Great Soundtrack! Great film!
(5 out of 5 stars)
"The soundtrack - it's Nabucco by Verdi alternating with Keith Emerson, who at one point does a twangy modern rock version of the famous Slave's Chorus, Va Pensiero! This is a film of magical, atmospheric and occasionally very gory set-pieces rather than any logical narrative, so anyone looking for a pacy plot where everything is explained at the end will be severely disappointed. The story deals with the second of the Three Mothers first mentioned in Suspiria and flits between New York, where a young woman discovers that the Art Deco apartment block where she lives harbours a deep, dark secret, and Rome, where her brother is a music student who is blissfully unaware that he and his friends are about to enter a world of pain. Watching it is like being immersed in a deliciously scary nightmare where you never quite understand what's going on."

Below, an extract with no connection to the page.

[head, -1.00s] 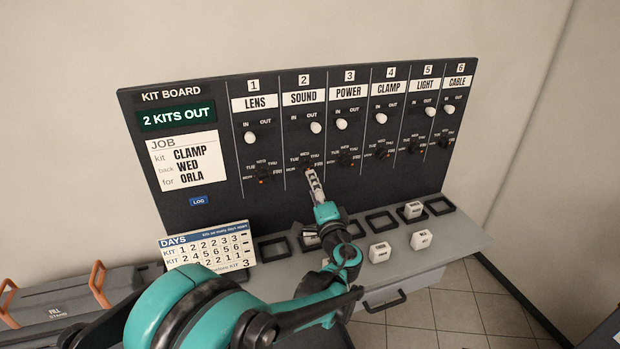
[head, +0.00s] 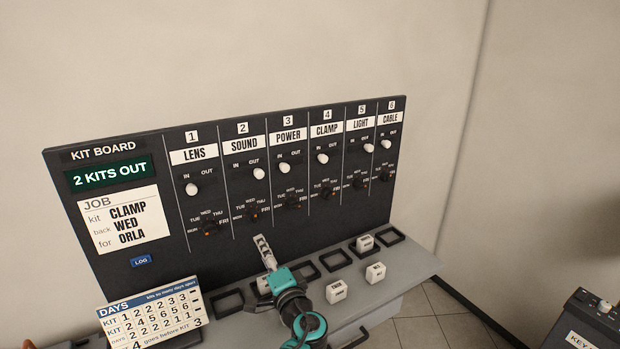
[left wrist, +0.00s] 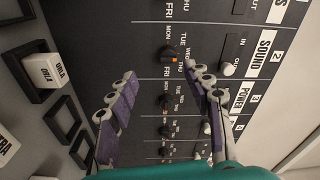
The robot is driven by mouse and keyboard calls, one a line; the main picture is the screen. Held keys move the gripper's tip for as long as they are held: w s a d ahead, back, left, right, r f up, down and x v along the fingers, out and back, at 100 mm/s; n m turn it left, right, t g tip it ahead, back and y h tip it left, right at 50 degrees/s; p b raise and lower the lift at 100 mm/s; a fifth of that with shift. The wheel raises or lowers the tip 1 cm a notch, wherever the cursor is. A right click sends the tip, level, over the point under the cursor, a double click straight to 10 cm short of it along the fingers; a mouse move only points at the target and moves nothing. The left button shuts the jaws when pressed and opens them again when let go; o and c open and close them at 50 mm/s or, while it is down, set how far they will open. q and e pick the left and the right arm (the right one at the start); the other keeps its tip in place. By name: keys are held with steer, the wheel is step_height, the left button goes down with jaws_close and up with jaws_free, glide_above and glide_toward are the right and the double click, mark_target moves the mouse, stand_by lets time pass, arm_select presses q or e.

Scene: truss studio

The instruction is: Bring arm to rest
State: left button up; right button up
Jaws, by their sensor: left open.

Hypnotic, stylish, atmospheric horror masterpiece
J from NY | New York | 10/24/2001
(5 out of 5 stars)
"Dario Argento has made some of the most captivating, brilliant horror movies I have ever seen, and I absolutely love and devour horror movies, old and new. "Inferno" is no exception; it holds your attention from start to finish, and if you weren't fascinated by it, you have to be a pretty dull person. So the plot is not crystal clear,who cares? Argento has never specialized in the plot department. But, contrary to what many people think, Argento's movies DO have substance are not just fanciful exercises in style. Argento, more than any horror director I've ever seen, evokes a sense of the marvelous and otherworldly:his films point away from the commonplace, the ordinary, and push us in the direction of the unknown. Half the people who bash this movie probably couldn't take their eyes off it while it was actually playing. True, some of the dialogue is ludicrous and the scene at the end with the 'grim reaper' was absurd, but the sheer magic and intrigue of the movie make its flaws unimportant. Argento is to horror cinema what Lovecraft, Poe or Kafka are to horror literature. I find it hard to believe that the 'fans' who dismiss this movie because of qualms they have over it 'not making sense' or the incomprehensible nature of the plot were Argento fans to begin with: the premise of the movie is neither more nor less ludicrous than the plots of his other movies. Argento's work is not meant to be logically coherent or rational, but to penetrate the mystical, shadowy side of existence. You will never see a more visually stunning or visionary horror movie. Don't just rent this movie, buy it."
Shaun Anderson | Nottingham/Hereford, England, UK | 11/04/2006
(3 out of 5 stars)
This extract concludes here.